Tuesday 21 November 2017

More bus and rail hikes on way as services cut, CIE chief warns

Treacy Hogan and Emmet Oliver

TRANSPORT chiefs are planning to introduce further hikes in bus and rail fares -- while also cutting services.

Outgoing CIE chairman Dr John Lynch said "lightly used" rail services were likely to be cut and fares would definitely be rising across all CIE services.

Dr Lynch, who retires officially next week, said two lines expected to be most closely scrutinised were Limerick-Waterford and Limerick-Nenagh.

However, the main regional routes were likely to be safe.

Dr Lynch said fares would have to rise as the two types of revenue CIE depends on -- from government and paying passengers -- were falling. He said that how much fares would rise was a matter for Transport Minister Leo Varadkar.

"I would be concerned,'' he said, about what might happen to services. He added that the biggest problem for Dublin Bus was the number of foreign nationals leaving Ireland in the past two years.

"They were very significant users of the bus services," he said.

However, Michael Kilcoyne, chairman of the Consumers' Association of Ireland (CAI), has warned that more bus and rail fare hikes would further deter people from using public transport services. Mr Kilcoyne said fares should be pitched at levels that would encourage bus and rail use by commuters.

"The more expensive he (Mr Varadkar) makes them, the less people will use them. And people who need to do things will use their cars.


"The minister should review this now or it means that more people will be using their cars again," he added.

However, further cuts in services are imminent. The Irish Independent has learnt that two rail routes -- the Limerick-Waterford and Limerick-Nenagh services -- could face the axe shortly.

Yesterday Mr Varadkar said there would have to be fare increases and reductions in services at CIE to counter losses and the drop in passenger numbers.

Iarnrod Eireann, Dublin Bus and Bus Eireann lost 25 million passenger journeys last year alone.

Mr Varadkar said CIE provided a good service in many areas but faced problems including falling passenger numbers, a pension deficit and a reduction in state subsidies.

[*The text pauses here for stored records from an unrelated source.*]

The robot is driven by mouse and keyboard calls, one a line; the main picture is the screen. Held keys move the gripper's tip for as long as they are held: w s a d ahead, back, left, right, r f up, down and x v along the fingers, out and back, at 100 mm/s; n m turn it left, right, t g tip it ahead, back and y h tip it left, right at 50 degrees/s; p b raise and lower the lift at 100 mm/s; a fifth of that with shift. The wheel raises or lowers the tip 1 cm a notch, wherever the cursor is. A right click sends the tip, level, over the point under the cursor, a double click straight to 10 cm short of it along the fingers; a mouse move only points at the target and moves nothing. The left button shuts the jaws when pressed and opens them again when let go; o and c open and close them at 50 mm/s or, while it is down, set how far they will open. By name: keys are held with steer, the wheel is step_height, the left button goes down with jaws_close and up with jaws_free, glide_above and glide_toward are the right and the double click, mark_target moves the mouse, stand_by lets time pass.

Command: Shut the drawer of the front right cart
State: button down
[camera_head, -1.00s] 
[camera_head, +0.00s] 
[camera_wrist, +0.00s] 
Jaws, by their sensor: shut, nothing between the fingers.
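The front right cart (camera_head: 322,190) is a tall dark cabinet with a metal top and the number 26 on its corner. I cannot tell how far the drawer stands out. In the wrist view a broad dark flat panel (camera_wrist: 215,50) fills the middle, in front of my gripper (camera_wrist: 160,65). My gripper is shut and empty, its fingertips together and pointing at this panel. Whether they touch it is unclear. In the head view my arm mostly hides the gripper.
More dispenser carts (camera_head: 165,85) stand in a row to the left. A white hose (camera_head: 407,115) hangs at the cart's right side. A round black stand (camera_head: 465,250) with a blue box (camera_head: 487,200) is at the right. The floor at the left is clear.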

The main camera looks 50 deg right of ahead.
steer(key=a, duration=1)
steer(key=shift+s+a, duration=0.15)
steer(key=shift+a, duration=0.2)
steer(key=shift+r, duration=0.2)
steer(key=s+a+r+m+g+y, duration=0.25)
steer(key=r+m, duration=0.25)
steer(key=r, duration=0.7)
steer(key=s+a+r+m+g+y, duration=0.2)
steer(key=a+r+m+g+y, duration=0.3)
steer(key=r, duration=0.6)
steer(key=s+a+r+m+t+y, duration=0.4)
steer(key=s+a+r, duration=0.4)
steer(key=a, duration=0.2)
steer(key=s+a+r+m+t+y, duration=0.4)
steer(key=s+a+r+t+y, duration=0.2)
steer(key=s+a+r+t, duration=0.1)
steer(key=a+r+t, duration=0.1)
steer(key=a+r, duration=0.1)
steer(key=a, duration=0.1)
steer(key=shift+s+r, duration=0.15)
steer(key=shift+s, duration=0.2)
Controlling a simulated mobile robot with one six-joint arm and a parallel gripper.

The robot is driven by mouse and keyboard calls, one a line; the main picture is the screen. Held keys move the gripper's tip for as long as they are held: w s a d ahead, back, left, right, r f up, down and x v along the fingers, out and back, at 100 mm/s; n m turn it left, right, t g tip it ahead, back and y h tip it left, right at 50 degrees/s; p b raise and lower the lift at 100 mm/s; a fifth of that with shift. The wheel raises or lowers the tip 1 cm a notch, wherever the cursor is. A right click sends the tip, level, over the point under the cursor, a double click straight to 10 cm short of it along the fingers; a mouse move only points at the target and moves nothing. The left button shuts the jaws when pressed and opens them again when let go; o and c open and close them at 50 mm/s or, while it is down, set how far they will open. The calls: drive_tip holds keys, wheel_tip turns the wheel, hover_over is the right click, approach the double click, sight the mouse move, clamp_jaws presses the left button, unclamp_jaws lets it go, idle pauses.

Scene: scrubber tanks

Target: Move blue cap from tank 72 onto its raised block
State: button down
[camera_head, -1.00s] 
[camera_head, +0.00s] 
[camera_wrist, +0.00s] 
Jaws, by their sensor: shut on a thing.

He said the level of fare increases had not yet been determined. It would depend on how much could be saved in cost cuts and how many more people were encouraged to use public transport.

"There will probably have to be some level of fare increases, unfortunately," he added.

Meanwhile, the proposed "Network Direct" initiative by Dublin Bus will result in numerous changes to bus routes, timetables and the frequency of services across the network.

Popular buses -- including the 48A serving Dundrum and the number 3 bus serving Ringsend -- will be among those affected.

Other areas affected include: Inchicore; Donnycarney; Crumlin; Ballymun; Whitehall; Finglas; Clondalkin and Dun Laoghaire.

The changes are proposed over a phased-in basis in coming months with some route changes already in effect.